The Central Empowered Committee (CEC), appointed by the Supreme Court has recommended that at least 30 per cent notional value or benchmark rate of iron ore extracted without statutory clearances in Odisha should be recovered from the miners.
In case of miners who carried out illegal mining in forest areas, penalties amounting to 70 per cent of the benchmark price should be recovered from the offending miners, the panel said in its recommendation to the top court submitted today.
CEC has also directed the state government to re-investigate allegations of violation of Rule-37 (of Mineral Concession Rules, 1960) by the mine owners and take appropriate action. “The CEC is of the view that it may be appropriate that 30 per cent of the notional value of iron ore and manganese ore produced by each of the lessees without environmental clearances may be directed to be recovered from the concerned lessees. If the concerned party fails to pay the amount within the prescribed time period (three months), then operations of their mines will be suspended and thereafter should be determined”, it said in its recommendation regarding status of illegal mining in Odisha. The CEC recommendation is much lesser than Rs 61,705.70 crore penalty demanded by the Odisha government from offending miners in cases of excess mining as it has taken only benchmark price issued by the Indian Bureau of Mines (IBM), citing that taking year wise price of different grades of iron ore and manganese is a ‘cumbersome process’.
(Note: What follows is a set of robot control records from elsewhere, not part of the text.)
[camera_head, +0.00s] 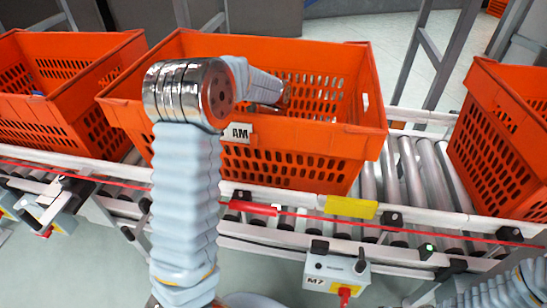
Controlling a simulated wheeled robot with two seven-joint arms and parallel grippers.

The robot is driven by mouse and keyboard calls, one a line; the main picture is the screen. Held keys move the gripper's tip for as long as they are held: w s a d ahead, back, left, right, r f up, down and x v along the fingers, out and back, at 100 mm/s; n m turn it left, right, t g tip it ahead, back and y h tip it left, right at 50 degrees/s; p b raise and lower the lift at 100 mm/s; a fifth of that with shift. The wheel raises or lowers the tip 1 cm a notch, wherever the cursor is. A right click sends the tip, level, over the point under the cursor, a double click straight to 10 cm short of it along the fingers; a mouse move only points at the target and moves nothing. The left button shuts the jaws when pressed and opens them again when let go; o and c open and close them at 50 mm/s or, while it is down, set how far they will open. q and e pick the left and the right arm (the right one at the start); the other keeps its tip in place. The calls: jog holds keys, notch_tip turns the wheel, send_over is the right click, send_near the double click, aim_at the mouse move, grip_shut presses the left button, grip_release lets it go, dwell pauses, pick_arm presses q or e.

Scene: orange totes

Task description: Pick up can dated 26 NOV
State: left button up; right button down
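No can and no "26 NOV" date shows in the head view. An orange tote (300,168) with an "AM" label stands on the roller conveyor in the middle. My left arm rises in front of this tote, bends at a metal joint above its front rim and reaches over into it. The arm covers part of the tote's inside, and the front wall hides its floor. My left gripper's fingers cannot be seen. Only a grey-sleeved part of my right arm shows at the bottom right corner, and its gripper is out of view.
A second orange tote (112,134) stands at left, with something small and blue-white inside. A third tote (490,150) stands at right. Bare rollers (415,175) lie between the middle and right totes. A control box (336,273) marked "M7" hangs on the conveyor's front rail.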

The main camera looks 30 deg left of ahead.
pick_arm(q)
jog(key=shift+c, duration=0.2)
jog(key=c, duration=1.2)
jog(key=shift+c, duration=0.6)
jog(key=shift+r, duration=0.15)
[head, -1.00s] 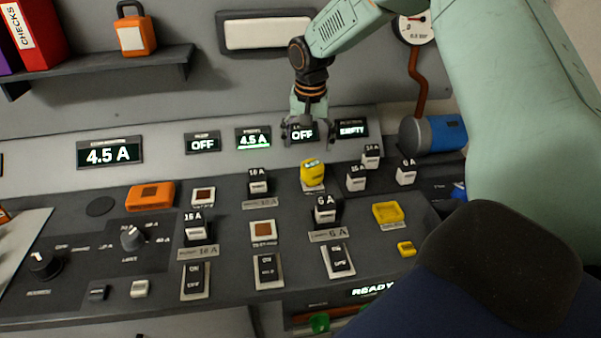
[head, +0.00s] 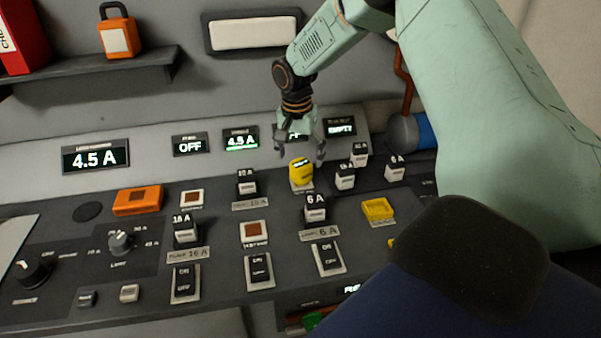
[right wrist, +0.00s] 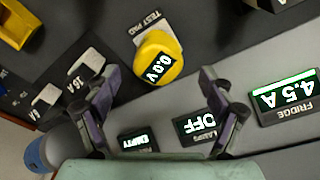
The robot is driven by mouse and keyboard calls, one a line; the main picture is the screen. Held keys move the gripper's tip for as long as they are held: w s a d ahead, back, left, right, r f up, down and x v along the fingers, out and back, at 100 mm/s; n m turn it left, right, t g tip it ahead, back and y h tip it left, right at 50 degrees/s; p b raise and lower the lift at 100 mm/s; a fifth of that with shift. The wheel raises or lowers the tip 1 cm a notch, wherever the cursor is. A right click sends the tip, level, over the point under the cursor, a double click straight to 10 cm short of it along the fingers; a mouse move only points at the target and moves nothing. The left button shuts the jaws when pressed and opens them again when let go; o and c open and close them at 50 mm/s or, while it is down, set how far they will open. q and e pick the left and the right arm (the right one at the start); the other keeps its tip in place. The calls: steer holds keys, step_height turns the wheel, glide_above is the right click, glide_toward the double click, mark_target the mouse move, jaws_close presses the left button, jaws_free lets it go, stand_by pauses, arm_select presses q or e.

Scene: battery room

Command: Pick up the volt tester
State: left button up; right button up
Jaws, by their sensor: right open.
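The volt tester is a small yellow rounded device (head: 301,171) standing on its test pad on the grey console, just right of the middle in the head view. In the right wrist view the volt tester (right wrist: 157,58) shows a display reading 0.0 V, beside the words TEST PAD. My right gripper (head: 301,150) is open and empty, pointing down just above and behind the tester. In the right wrist view its two fingers (right wrist: 160,105) are spread, with the tester ahead of them, a little above the gap. My left gripper is not in view.
Fuse blocks marked 10 A (head: 247,182) and 6 A (head: 315,207) stand close by, with several more to the right. A yellow tray (head: 378,208) lies to the right. An orange box (head: 138,200) lies left. Lit displays line the back panel.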

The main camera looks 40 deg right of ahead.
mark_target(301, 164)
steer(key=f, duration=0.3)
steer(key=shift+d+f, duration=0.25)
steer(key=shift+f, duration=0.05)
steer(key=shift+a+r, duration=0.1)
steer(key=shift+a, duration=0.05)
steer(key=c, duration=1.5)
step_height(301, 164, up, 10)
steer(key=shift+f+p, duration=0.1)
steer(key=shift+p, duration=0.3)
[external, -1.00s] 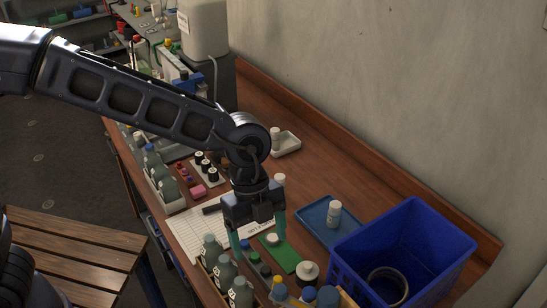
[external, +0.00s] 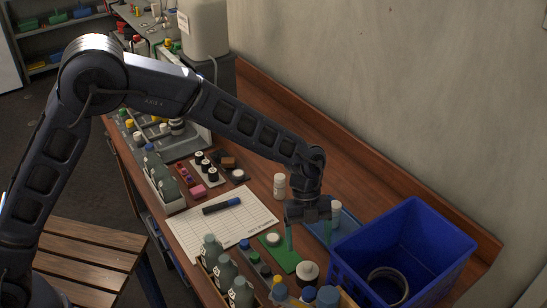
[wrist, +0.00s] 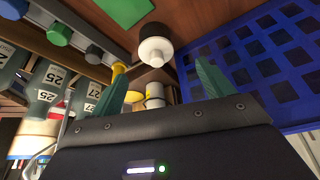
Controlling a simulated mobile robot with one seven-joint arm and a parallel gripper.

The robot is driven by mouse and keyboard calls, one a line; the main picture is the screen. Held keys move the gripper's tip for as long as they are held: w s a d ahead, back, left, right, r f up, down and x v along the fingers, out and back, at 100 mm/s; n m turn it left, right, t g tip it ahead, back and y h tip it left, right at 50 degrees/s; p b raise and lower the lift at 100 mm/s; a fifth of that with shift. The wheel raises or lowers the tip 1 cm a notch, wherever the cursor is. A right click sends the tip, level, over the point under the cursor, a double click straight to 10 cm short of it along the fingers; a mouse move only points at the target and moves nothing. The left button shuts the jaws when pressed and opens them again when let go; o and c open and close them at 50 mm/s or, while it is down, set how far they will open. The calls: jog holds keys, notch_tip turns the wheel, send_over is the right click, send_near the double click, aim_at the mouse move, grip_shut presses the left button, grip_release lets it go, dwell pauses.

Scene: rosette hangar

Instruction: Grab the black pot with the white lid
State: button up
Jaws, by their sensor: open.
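The black pot with the white lid (external: 307,272) stands upright on the table, between the green mat and the blue crate. In the wrist view the pot (wrist: 155,45) shows whole, its white lid facing the camera, between the lines of the two fingers and just beyond their tips. My gripper (external: 308,236) is open and empty, pointing down above and slightly behind the pot in the external view. Its green fingers (wrist: 160,68) are spread in the wrist view and do not visibly touch the pot.
The blue crate (external: 440,222) stands close on the right, with a dark ring inside. Several bottles (external: 238,290) and coloured-cap containers crowd the front. A green mat (external: 284,258), a paper sheet (external: 240,232) with a marker and a blue tray (external: 346,238) lie nearby. A white bottle (external: 279,186) stands behind.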

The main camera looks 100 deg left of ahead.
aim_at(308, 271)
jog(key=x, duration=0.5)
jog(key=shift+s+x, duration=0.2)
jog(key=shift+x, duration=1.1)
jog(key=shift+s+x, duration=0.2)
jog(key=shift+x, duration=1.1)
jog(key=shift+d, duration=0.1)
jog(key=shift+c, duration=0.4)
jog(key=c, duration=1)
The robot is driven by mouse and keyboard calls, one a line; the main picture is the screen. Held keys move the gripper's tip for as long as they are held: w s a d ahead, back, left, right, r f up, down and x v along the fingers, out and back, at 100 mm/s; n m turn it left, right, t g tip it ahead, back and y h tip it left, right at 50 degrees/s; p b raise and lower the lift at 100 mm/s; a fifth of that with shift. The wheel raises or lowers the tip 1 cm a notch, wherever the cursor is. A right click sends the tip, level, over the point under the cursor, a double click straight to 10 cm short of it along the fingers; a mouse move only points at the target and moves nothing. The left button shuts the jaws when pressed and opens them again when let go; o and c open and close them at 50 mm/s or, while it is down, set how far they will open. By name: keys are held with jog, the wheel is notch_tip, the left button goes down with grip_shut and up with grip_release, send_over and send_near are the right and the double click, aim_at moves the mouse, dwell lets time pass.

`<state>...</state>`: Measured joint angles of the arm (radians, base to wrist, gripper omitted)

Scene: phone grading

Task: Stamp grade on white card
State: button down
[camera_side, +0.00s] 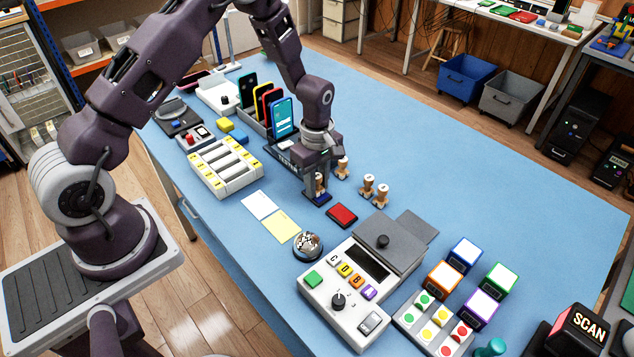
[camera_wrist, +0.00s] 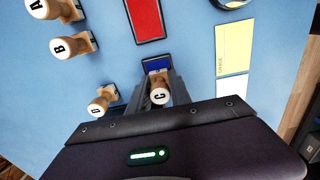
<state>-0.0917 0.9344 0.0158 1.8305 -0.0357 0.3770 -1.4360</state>
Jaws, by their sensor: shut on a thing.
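My gripper (camera_side: 319,185) points down and is shut on the wooden stamp marked C (camera_wrist: 160,95). In the wrist view the stamp stands between the fingers, with the blue ink pad (camera_wrist: 157,65) directly around or under it. In the side view the blue ink pad (camera_side: 318,198) shows at the fingertips; I cannot tell whether the stamp's face touches it. The white card (camera_side: 260,205) lies flat to the left of my gripper, and it also shows in the wrist view (camera_wrist: 232,88). The yellow card (camera_side: 281,227) lies beside it.
A red ink pad (camera_side: 342,215) lies close by. Stamps A (camera_wrist: 48,8), B (camera_wrist: 72,45) and D (camera_wrist: 102,102) stand nearby. A phone rack (camera_side: 258,122) is behind my gripper, a white slotted tray (camera_side: 226,167) left, and a grading console (camera_side: 350,285) in front.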

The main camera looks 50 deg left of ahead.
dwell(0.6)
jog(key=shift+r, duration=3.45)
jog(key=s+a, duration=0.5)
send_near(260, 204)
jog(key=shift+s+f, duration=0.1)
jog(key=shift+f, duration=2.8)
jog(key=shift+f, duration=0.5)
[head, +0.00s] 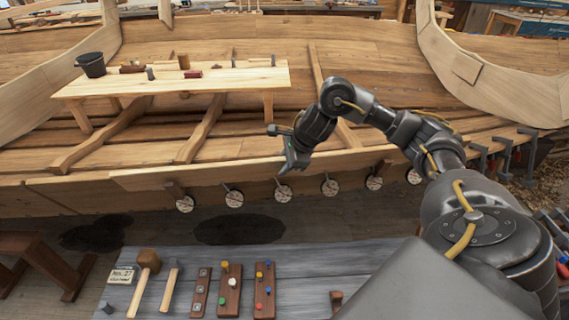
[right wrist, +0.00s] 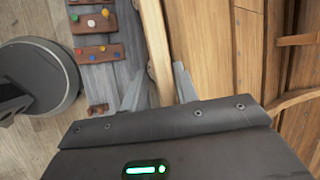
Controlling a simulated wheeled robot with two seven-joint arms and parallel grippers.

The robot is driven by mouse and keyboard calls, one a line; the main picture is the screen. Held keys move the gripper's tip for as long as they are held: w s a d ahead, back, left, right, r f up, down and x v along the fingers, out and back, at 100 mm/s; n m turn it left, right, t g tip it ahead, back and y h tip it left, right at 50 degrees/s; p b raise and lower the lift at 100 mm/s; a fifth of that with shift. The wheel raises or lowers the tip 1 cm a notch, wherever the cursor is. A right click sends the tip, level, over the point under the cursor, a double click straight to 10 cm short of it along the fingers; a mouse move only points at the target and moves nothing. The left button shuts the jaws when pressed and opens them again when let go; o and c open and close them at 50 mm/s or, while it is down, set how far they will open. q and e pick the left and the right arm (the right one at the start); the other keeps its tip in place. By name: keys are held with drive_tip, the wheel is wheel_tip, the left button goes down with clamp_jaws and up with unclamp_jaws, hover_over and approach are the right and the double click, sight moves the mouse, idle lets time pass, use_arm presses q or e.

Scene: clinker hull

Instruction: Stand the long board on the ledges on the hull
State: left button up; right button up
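A long, light wooden board (head: 235,172) appears to run along the hull's near upper edge, just above a row of round-faced ledges (head: 234,199). I cannot tell whether it touches them. My right gripper (head: 287,166) is above the board's middle, pointing down. In the right wrist view the light board (right wrist: 155,45) runs between the two spread fingers (right wrist: 158,82), with a gap visible beside it, so the gripper looks open. The hull (head: 370,50) fills the upper head view. My left gripper is out of view.
A grey bench (head: 190,260) in front holds a mallet (head: 145,265), a hammer (head: 171,275) and racks with coloured pegs (head: 264,280). A plank table (head: 220,82) with a dark bucket (head: 91,65) stands inside the hull. Clamps (head: 505,155) hang at the right.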

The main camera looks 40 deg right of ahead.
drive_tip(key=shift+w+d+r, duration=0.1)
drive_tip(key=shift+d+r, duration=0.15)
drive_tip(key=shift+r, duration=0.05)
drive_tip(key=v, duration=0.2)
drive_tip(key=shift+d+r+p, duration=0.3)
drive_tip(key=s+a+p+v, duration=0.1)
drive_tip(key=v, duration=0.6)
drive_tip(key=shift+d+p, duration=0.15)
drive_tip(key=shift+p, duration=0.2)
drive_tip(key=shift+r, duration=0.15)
“The total notional value of the minerals produced without or in excess of environmental clearance, at the weighted average price of minerals published by the IBM adds up to Rs 17,091 crore for iron ore and Rs 484.92 crore for manganese ore,” it said.
The CEC has found that a total of 213 million tonne iron ore and 2.4 million tonne manganese ore were extracted between 2001 and 2010 in Odisha by 72 leaseholders. Out of these, 14 leaseholders, including state run Odisha Mining Corporation (OMC), BPME Ltd, a PSU of Union government, Tata Steel and Aditya Birla Group controlled Essel Mining were responsible for more than 70 per cent of illegally extracted ore output.
For miners who have encroached forest areas beyond lease permit, the CEC has recommended that an amount of Rs 5 crore per hectare (ha) should be collected for dumping wastes of mining activities and Rs 1 crore for carrying out allied activities of mining. Though the CEC lauded the state government’s recent action to curb illegal mining, it commented that the state government and its officials ‘cannot escape the responsibility for such brazen violations of Acts and Rules’.
While examining violation regarding transfer of mining lease ownership, the committee said that the miners and ore extracting contractors took the benefit of lax attitude of the state government officials.
It observed that the payment mode for ore raising contract was either in terms of percentage of total earning made from ore sales or were substantially higher raising cost than ore raised by state-run agencies such as OMC.
“Such practices, if not checked, will have serious consequences,” it said in its observation. The report was submitted in accordance with the Supreme Court order in May this year.